I first began my profile search in the Lane 4J schools of the North Eugene community. I wanted to find a teacher or administrator who hasn’t been recognized for their achievements who should be.
I spoke with North Eugene High School Principal Eric Anderson and he informed me of a history teacher who recently won an award for her efforts to integrate “Peace, justice, and human rights” into her curriculum.
The teacher’s name is Clair Wiles and upon a google search of her name I found an article detailing her accomplishments in the Register Guard, ironically written by a former Daily Emerald co-worker of mine, Partick Malee.
Realizing I had been beaten to the punch, I asked Wiles if she knew of anyone else in the North Eugene community who should be recognized for their efforts.
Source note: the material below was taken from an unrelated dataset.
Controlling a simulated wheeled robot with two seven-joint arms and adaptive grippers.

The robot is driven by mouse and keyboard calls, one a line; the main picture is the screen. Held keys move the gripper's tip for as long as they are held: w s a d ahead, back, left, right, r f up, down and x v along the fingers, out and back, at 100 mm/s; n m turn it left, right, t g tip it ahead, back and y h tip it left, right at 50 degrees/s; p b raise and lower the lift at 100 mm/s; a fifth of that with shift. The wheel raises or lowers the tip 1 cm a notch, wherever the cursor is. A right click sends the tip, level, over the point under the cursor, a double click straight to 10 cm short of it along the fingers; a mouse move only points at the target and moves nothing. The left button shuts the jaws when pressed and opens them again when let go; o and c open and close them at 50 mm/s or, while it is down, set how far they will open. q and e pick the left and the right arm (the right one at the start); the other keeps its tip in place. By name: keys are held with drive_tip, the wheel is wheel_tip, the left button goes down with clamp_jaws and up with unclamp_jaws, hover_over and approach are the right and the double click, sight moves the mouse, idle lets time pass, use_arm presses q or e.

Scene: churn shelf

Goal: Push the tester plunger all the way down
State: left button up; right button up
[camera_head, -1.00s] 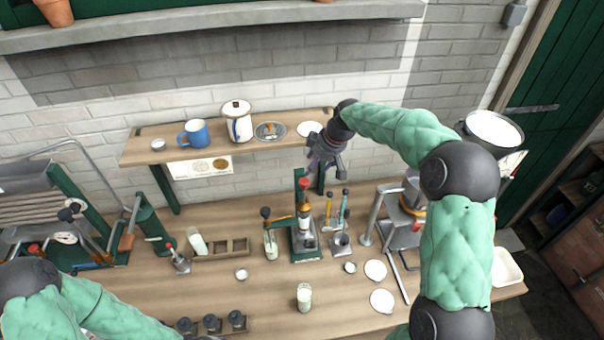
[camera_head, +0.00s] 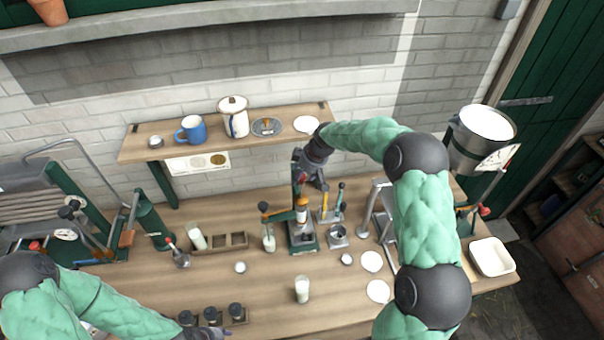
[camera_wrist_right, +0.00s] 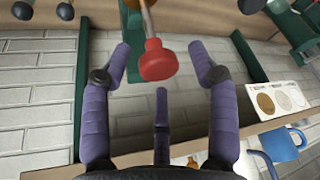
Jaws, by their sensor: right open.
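The tester (camera_head: 303,232) stands upright on the bench, with a green base and frame. Its plunger has a red knob on a rod; the knob (camera_wrist_right: 158,60) shows large in the right wrist view. My right gripper (camera_head: 306,174) is above the tester, beside the plunger top, and partly hides it in the head view. In the right wrist view its purple fingers (camera_wrist_right: 160,68) are spread open on either side of the red knob, with a visible gap to each.
A shelf (camera_head: 140,151) with a blue mug (camera_head: 192,130) and a lidded white jug (camera_head: 234,118) is close behind the right gripper. A milk glass (camera_head: 302,289) stands in front. A wooden rack (camera_head: 225,241) is left, and a metal stand (camera_head: 383,212) is right of the tester.

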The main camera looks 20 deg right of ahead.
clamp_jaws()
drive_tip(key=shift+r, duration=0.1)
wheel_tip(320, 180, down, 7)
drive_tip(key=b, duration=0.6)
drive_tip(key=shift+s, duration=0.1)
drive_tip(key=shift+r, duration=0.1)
She pointed me to the Irvington Grange.
I decided to give the grange a call because I’m familiar with the national grange and their mission. A grange is a place where farmers and community members come together to help each other prosper economically, politically and agriculturally.
After contacting the Irvington grange i realized that it was a dead end, the most interesting thing they do there is a Monday night zumba class for senior citizens. Despite not finding anyone to write about at the grange, the woman I talked to there did tip me off to a man who is heavily involved in the community.
She informed me that a man named Jerry Finigan, a member of both the Santa Clara Community and River Road Community Organizations. He is heavily involved with the Santa Clara/River Road Outreach and Learning project (SCRROL), a program to help unify and educate the citizens of North Eugene neighborhoods on self-governance and public trust in their community.
Finigan has replied to my request and said he is interested in helping me tell his story. I look forward to meeting with him to talk about issues in the North Eugene communities and how these organizations help to solve them.